Exercise: Identify the lines that include the word "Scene", then copy all of them.

Material for the task:
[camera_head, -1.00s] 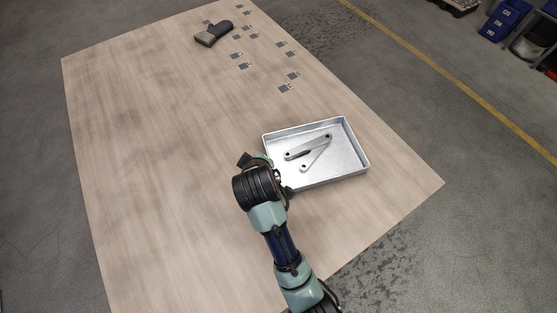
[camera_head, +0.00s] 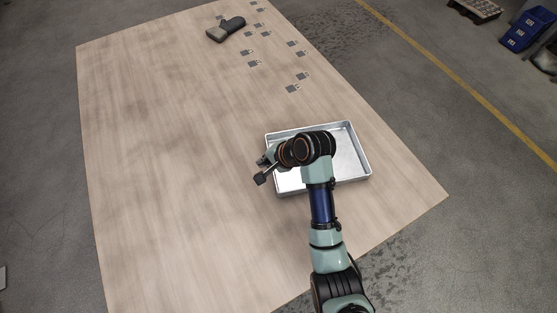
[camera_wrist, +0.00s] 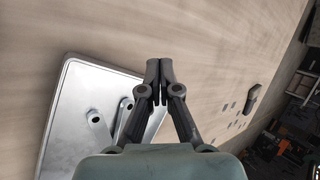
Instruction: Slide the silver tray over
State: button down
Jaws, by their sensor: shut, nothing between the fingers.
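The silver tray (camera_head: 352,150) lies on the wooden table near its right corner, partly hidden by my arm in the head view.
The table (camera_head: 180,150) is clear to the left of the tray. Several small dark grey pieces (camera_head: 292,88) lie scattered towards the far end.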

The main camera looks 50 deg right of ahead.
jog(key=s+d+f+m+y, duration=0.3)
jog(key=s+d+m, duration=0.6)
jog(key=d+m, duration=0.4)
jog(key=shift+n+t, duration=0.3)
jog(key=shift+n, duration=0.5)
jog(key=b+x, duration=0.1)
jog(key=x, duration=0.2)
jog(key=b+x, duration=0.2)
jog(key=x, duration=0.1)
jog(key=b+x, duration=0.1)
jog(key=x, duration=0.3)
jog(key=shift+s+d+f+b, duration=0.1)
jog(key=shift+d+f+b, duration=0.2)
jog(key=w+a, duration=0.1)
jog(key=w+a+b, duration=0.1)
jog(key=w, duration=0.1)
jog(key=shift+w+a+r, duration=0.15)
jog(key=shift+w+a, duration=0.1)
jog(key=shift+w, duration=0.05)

--

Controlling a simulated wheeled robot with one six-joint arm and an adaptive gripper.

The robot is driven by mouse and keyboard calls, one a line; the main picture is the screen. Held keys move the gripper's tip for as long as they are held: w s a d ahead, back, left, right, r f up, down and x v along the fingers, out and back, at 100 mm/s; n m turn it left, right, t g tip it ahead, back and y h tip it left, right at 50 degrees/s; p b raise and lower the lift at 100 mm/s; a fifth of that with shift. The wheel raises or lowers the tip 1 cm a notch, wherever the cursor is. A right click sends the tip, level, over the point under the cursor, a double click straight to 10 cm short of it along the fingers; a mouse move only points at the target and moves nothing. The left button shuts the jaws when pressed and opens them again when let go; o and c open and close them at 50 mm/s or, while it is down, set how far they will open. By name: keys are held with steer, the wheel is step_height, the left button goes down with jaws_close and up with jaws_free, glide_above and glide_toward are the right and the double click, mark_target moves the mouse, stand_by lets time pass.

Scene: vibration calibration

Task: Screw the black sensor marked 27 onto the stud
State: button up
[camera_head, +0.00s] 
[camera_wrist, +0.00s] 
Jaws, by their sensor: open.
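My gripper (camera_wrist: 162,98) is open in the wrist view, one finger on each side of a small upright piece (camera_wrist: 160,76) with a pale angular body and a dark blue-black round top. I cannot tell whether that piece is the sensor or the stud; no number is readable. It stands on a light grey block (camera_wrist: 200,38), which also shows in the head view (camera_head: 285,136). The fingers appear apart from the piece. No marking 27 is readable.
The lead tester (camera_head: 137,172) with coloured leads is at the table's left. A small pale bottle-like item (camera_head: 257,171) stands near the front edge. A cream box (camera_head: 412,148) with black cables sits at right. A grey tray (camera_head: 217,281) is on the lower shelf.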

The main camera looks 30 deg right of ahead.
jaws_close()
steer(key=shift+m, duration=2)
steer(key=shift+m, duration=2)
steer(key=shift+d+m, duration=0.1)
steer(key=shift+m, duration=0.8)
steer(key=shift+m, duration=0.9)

...

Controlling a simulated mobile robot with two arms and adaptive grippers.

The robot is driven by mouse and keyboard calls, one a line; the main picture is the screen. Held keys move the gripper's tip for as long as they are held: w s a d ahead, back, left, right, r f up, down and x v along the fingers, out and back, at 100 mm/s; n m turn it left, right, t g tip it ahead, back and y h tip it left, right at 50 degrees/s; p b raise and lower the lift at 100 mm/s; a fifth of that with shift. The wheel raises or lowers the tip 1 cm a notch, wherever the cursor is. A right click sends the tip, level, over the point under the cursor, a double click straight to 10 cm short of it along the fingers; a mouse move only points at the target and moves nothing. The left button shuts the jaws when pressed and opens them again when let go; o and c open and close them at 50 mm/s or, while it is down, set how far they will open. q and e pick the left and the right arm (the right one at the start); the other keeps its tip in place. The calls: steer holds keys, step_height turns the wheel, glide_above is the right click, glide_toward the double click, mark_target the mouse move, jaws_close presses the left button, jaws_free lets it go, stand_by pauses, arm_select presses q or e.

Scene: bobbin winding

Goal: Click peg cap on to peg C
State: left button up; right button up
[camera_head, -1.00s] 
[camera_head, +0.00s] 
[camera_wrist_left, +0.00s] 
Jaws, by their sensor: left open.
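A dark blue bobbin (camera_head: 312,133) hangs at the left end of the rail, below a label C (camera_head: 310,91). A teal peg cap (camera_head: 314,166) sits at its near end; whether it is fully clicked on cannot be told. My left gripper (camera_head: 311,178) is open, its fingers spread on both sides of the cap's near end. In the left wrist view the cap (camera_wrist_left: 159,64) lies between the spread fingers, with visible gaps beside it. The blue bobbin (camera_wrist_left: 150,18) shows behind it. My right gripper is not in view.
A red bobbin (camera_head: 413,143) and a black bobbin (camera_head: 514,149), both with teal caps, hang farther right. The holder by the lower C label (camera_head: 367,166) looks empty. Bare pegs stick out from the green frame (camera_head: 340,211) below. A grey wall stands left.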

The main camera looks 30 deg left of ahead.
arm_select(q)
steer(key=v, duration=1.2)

Response to the task:
Scene: vibration calibration
Scene: bobbin winding

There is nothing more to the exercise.